My first encounter with The Tales of Hoffmann was the gloriously flashy film directed by Michael Powell and Emeric Pressburger, with Sir Thomas Beecham as conductor.  I had left school and was on my first trip to London. The film had just opened in Leicester Square and I was among the first to see it. The reviews had dismissed it as ridiculously ostentatious but I loved every moment of it. It ran for a while in its original version  before box-ofice failure prompted savage cuts. When it finally reached Edinburgh I saw it again and still loved it, despite the mutilations, paticularly as it retained the closing shot of Sir Thomas conducting in the pit, which was the moment I had been waiting for. 

The next time I saw the film was in Paris, a few years later. For local audiences the singing  had been dubbed into French, with different, less impressive singers. The closing shot of Beecham was missing, because it had another conductor, the routinely efficient Andre Cluytens, who was not seen on screen.
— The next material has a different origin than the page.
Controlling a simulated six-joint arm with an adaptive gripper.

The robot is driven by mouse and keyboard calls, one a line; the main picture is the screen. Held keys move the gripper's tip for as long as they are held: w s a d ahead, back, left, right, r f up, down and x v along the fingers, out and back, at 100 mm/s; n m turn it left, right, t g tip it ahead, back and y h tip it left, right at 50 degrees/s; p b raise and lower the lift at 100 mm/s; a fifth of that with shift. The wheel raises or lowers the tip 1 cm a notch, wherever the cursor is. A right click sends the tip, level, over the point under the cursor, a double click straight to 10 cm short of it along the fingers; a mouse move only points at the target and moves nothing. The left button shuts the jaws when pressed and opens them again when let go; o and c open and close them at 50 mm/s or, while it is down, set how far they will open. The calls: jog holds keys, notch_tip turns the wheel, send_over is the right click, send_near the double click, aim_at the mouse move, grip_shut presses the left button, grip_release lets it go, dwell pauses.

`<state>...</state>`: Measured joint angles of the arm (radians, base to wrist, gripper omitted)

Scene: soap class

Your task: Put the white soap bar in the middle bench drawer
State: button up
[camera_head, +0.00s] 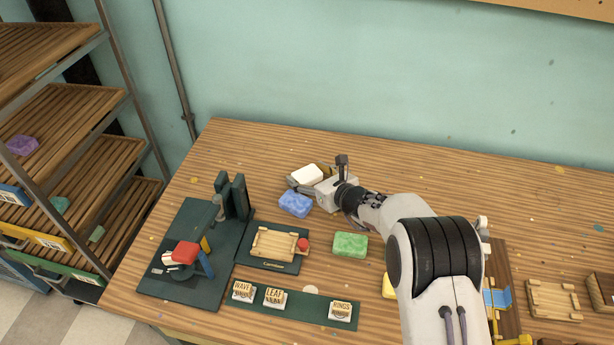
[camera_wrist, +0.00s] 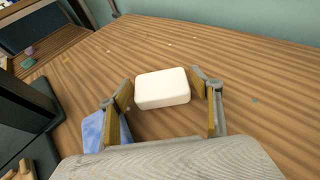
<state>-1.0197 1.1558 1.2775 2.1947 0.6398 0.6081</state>
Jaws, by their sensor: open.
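The white soap bar (camera_head: 307,174) lies on the wooden bench top towards the back, left of my gripper (camera_head: 308,189). In the wrist view the white soap bar (camera_wrist: 162,88) sits between the two open fingers of my gripper (camera_wrist: 165,92), with a gap to the finger on its left and the right finger close beside it. My gripper is open and holds nothing. I cannot tell whether a finger touches the bar. The bench drawers do not show in either view.
A blue soap (camera_head: 295,204) lies just in front of the gripper, and a green soap (camera_head: 350,244) is nearer. Stamps (camera_head: 274,298) line the front. The back bench is clear.

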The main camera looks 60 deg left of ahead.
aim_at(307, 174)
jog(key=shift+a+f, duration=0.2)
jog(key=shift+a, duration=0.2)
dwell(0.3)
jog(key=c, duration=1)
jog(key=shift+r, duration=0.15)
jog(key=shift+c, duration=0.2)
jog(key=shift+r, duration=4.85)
This time round,  I enjoyed it much less. Then, quite recently, the old Beecham version was reissued on DVD.  It was not uncut, but Beecham, at least, remained in view. 

I found that I still loved it for its glitter, for Moira Shearer dancing the role of the doll that sprang to life, and for Robert Helpmann and Leonid Massine for appearing in other dancing roles.  Singers’ voices had been dubbed from the start of the film’s history. Today, people are still buying it and, thanks to Beecham, it  remains the best version of Offenbach’s romantic opera you are likely to come upon.
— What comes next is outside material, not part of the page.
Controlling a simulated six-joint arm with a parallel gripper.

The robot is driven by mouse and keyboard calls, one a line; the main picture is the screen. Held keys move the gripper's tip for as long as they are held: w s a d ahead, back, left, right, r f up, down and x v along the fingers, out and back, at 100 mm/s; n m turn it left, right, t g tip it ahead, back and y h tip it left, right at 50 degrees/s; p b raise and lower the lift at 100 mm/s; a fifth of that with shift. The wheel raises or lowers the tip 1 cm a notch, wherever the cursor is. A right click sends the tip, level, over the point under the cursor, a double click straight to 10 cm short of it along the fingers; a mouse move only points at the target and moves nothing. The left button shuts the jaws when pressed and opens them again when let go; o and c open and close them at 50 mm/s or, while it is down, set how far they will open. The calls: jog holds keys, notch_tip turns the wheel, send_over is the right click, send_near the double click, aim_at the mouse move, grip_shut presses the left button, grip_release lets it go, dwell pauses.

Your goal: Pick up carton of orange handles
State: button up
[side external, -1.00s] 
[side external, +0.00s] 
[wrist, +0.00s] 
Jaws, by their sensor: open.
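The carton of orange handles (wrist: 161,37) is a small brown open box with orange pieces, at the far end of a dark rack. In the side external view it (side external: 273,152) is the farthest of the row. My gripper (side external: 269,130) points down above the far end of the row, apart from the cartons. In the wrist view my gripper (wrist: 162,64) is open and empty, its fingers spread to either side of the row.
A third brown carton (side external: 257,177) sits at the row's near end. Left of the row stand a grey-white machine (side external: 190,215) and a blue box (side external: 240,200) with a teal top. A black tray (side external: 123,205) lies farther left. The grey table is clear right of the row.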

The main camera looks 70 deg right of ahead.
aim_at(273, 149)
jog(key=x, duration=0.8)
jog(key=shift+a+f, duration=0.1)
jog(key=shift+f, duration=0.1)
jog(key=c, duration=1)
But this weekend I saw another, filmed at the great Liceu Theatre in Barcelona, which in some respects was almost as good. It was conducted, extremely well, by Stephane Deneve, formerly of the Royal Scottish National Orchestra - surely the most exceptional conductor it has had in years. Natalie Dessai (whom Deneve had conducted in Pelleas and Melisande in a concert performance of Debussy’s opera when he first came to Scotland) was the touching Antonia. Kathleen Kim was superb as the doll. Laurent Naouri sang all four of the sinister villains, as Offenbach intended. 
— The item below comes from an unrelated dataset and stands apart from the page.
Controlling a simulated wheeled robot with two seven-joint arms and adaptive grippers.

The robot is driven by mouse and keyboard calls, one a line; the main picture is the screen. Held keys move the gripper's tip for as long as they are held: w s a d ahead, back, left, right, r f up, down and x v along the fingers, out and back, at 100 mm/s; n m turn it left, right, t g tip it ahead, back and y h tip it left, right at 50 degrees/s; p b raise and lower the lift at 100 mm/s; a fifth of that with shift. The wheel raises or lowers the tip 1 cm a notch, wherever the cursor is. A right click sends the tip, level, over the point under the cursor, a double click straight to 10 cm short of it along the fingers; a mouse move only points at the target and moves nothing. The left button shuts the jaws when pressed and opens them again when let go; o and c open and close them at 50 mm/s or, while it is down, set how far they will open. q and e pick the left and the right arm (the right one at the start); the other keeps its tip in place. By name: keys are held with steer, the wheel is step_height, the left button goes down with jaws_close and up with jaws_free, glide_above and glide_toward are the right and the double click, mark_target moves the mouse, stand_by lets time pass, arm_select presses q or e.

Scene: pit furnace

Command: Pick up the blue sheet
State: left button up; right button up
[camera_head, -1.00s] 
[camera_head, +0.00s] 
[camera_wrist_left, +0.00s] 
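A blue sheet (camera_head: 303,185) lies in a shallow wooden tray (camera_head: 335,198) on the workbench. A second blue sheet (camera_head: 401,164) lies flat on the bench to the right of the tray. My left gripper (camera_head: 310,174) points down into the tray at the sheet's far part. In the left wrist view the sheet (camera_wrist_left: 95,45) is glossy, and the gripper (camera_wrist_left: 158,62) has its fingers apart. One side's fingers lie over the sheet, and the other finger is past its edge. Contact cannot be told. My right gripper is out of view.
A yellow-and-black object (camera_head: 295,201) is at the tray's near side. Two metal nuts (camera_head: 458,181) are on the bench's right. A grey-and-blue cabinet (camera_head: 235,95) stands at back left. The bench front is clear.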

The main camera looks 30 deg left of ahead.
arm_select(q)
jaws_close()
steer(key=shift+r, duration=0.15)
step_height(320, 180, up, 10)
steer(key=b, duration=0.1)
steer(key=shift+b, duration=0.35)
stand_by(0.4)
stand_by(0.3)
The Hoffmann, Michael Spyres, seemed nondescript in comparison with Beecham’s polished Robert Rounseville. The decor and lighting were grey and dull, making Laurent Pelly’s production look as if it was set in a factory. But like a few other recent versions of Hoffmann - one of them at  the Royal Conservatoire of Scotland -  it restored quite a lot of little-known music, particularly for Nicklause and for Hoffmann’s Muse, which is traditionally omitted. 

The Venetian scene, placed at the end, was substantially rejigged, not entirely to its advantage. For all its good features, then, this was not a Hoffmann to surpass the Beecham/Powell/Pressburger version, which I shall be watching again this week. But it raised an interesting question. Why was Stephane Deneve, clearly an opera conductor of great ability, never invited to conduct Scottish Opera while he was in Scotland?  Was it for contractual reasons? If so, what a pity.